|Snow covering a lantern and a tree with pink blossoms.|
Yesterday afternoon, my activist daughter and I talked about the triple-guilty verdict in the Minneapolis trial of Derek Chauvin yesterday. I was in a mental place of expressing relief for a verdict my cynical heart had predicted to go the other way. She was in a place of continuing the fight for justice. She asked me (this is my paraphrasing of her question), “What difference does this verdict make in our actions? There is still so much to do.”
She’s right. We still live in a broken system overshadowed by oppression and white supremacy. But I tried to describe how on-the-edge this has felt for mom-friends with Black children. It’s hard for me to explain it when I can’t experience the depth of their anxiety myself. But I do know a thing or two about the draining long-term effects of activism.
Snow Days for Advocates
|Snow upon pink spring blossoms.|
It hurts to advocate for years and years on a thing that never really seems to change whether you're working on climate, tuberculosis, or gun violence. It’s even worse for my friends who feel real and active fear when their Black children are quickly growing into Black teens. I tried to make a comparison that a major trial verdict like this is like a Snow Day for advocates. Remember that feeling when you have a ton of schoolwork, but then you wake up one morning to heavy snow blanketing the ground? When you hear that school cancellation announcement, you KNOW you’re still responsible for all the work. But for a few hours, you can lay aside your burden and not fight that particular fight.
|Snow on a blossoming tree against a|
pine tree in the background.
A Killing FrostAs I said those words, a rare St. Louis April snow fell amidst our spring blossoms. The Snow Day seemed like a suitable metaphor.

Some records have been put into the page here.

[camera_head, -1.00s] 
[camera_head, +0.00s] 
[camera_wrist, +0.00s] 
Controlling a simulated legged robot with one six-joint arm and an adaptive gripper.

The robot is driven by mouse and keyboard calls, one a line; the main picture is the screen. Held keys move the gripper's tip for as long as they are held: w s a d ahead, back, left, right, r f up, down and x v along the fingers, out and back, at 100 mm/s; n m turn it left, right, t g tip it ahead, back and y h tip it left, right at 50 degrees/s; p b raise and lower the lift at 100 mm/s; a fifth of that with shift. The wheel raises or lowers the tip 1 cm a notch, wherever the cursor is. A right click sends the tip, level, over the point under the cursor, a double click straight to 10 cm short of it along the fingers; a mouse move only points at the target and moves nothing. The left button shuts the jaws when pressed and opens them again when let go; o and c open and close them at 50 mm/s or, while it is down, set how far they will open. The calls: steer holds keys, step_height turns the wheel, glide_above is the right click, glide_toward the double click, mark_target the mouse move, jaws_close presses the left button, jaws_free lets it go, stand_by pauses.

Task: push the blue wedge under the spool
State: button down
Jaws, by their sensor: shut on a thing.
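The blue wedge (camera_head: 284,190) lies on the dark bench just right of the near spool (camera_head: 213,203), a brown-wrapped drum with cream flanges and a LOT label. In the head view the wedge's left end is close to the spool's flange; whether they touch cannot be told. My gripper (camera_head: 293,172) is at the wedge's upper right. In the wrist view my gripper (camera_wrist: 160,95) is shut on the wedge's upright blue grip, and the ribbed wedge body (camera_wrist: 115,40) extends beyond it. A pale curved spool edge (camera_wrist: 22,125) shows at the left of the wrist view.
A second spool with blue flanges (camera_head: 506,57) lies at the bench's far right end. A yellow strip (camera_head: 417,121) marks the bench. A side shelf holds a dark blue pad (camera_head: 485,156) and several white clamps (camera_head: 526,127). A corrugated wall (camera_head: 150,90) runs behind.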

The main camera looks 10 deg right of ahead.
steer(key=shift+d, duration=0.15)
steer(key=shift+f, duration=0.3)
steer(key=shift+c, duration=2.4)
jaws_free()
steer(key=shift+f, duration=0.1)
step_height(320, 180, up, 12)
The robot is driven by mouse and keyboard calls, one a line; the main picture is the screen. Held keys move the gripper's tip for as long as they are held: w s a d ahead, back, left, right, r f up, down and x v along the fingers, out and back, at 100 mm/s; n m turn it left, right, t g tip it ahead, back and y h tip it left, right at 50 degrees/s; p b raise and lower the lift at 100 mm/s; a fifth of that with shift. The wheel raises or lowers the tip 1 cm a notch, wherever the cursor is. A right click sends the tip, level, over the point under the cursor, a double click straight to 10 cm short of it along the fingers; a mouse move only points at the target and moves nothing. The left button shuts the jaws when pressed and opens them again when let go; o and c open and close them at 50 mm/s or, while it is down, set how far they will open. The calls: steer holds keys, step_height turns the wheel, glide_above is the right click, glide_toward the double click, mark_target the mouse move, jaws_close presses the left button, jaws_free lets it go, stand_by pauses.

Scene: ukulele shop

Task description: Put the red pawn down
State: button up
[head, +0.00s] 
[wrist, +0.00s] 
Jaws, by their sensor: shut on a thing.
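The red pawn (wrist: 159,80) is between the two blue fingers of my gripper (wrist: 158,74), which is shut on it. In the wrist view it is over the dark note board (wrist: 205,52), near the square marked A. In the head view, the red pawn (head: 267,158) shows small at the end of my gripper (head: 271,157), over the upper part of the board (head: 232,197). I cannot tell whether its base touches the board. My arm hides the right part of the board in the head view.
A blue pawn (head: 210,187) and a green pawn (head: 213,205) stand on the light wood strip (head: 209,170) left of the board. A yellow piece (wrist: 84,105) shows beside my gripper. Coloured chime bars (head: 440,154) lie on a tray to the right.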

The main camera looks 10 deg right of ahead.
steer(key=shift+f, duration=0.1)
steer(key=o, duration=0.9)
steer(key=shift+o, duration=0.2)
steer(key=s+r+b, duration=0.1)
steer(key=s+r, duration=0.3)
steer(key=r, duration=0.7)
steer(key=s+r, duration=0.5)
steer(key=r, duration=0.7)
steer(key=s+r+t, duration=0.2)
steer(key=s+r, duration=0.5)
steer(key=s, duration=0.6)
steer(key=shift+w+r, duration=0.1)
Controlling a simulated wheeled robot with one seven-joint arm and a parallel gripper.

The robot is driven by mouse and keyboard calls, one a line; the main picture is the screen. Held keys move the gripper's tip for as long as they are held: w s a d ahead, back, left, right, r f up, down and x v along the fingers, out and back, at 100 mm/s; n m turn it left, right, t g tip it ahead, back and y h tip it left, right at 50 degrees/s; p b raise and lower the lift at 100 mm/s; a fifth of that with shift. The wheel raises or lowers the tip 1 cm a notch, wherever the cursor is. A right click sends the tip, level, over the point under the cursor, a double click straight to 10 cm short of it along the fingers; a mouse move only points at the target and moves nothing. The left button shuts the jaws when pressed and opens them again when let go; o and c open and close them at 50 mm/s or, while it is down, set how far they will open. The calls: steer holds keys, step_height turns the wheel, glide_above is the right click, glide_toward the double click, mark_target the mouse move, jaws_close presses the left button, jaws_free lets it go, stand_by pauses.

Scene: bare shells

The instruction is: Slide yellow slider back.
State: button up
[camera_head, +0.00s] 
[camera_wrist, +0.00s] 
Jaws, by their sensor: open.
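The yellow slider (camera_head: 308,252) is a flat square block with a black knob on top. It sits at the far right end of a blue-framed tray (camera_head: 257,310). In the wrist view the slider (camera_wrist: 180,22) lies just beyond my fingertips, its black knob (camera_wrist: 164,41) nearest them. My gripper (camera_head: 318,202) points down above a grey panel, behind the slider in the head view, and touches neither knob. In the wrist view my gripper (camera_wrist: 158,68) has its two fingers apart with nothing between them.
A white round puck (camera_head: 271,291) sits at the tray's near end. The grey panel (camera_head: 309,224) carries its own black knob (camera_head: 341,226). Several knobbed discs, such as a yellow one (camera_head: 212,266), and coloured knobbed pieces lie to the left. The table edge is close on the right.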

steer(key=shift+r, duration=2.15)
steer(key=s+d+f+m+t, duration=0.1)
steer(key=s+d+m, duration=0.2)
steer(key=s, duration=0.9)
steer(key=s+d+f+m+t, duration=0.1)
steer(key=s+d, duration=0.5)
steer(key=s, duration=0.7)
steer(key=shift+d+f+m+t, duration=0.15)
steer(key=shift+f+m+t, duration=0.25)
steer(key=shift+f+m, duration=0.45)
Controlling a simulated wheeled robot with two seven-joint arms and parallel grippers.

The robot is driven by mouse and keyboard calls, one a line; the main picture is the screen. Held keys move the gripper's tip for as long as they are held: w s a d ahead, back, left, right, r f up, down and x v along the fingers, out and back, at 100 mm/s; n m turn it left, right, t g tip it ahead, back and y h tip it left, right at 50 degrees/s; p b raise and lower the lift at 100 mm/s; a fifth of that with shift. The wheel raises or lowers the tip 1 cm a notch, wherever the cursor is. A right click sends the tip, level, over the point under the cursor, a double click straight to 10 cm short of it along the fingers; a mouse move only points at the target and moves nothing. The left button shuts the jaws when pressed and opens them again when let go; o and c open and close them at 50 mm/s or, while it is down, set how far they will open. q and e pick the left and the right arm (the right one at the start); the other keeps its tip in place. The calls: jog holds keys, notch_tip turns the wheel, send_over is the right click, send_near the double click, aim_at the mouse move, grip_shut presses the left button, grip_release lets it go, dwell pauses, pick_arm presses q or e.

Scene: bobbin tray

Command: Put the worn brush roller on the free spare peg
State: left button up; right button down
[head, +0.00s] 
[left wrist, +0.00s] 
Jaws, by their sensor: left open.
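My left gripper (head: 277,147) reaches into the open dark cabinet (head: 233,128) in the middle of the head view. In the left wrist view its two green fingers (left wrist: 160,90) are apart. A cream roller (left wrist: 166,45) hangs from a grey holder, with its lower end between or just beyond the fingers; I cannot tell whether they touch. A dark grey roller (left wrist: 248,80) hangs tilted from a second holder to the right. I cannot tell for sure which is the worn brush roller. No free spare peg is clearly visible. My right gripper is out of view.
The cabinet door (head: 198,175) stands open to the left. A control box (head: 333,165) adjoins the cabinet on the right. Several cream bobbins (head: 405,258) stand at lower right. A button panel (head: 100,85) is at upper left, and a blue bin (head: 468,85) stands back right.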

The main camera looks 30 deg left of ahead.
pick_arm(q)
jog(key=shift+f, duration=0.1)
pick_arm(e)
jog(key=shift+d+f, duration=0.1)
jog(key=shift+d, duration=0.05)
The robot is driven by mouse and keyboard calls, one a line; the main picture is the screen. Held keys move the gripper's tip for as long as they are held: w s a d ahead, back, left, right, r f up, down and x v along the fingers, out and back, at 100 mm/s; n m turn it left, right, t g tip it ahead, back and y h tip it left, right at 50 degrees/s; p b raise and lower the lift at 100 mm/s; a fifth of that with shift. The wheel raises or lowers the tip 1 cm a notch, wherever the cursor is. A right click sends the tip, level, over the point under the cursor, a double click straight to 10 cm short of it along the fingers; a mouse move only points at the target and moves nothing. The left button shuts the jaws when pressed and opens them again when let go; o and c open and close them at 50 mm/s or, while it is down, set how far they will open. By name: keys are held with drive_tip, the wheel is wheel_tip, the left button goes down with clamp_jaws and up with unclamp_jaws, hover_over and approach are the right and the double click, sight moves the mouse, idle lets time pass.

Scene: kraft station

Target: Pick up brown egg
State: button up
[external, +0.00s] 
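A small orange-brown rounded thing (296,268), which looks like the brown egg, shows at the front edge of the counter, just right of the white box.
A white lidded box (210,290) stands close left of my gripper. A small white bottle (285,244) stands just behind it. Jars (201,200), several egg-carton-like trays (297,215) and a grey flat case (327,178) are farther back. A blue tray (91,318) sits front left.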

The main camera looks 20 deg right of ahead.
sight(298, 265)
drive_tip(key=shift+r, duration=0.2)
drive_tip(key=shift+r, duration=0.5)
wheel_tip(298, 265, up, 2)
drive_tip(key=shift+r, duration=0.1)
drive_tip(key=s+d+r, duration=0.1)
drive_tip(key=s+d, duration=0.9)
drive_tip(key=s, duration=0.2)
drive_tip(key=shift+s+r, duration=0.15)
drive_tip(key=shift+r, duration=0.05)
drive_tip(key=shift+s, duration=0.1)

Then, tweets started coming in from Ohio about the police shooting of 15-year-old Ma’Khia Bryant. They reminded me we weren’t even a week away from the killing of Daunte Wright by a police officer at a traffic stop in Minneapolis. It changed the way I looked at the snow on the flowers. Suddenly, it seemed more like a killing chill threatening the beauty of progress in the season.
I sat watching the quiet, falling flakes. The hopeful thought entered my mind that the snow might indeed kill those blossoms, but it won’t kill the trees. Their roots, like the grass on the lawn, run deep. There’s a reason we call activism from regular folks “grassroots advocacy.” You can mow the grass down or you can freeze the blades. But if the roots are deep and healthy, grass will come back again and again. Some movements are young and fragile, like the young pea shoots in my backyard garden. We must nurture and protect them, so they can later withstand the coming heat of summer. (I covered the peas up with tarps in the morning before the snow)
We’re Both Right
Today, I’m more of my daughter’s mindset. I think of end of the Thurgood Marshall biopic, “Marshall,” where he didn’t even stick around in town to hear the verdict of the big case because he was already in another town with another trial. We must keep moving ahead as a country. Yesterday, however, I needed to lean into the relief I felt. Especially as we get older and see more wins and losses, we need to learn to stop and take a pause when we see accountability or progress. It strengthens us in our long journey toward justice.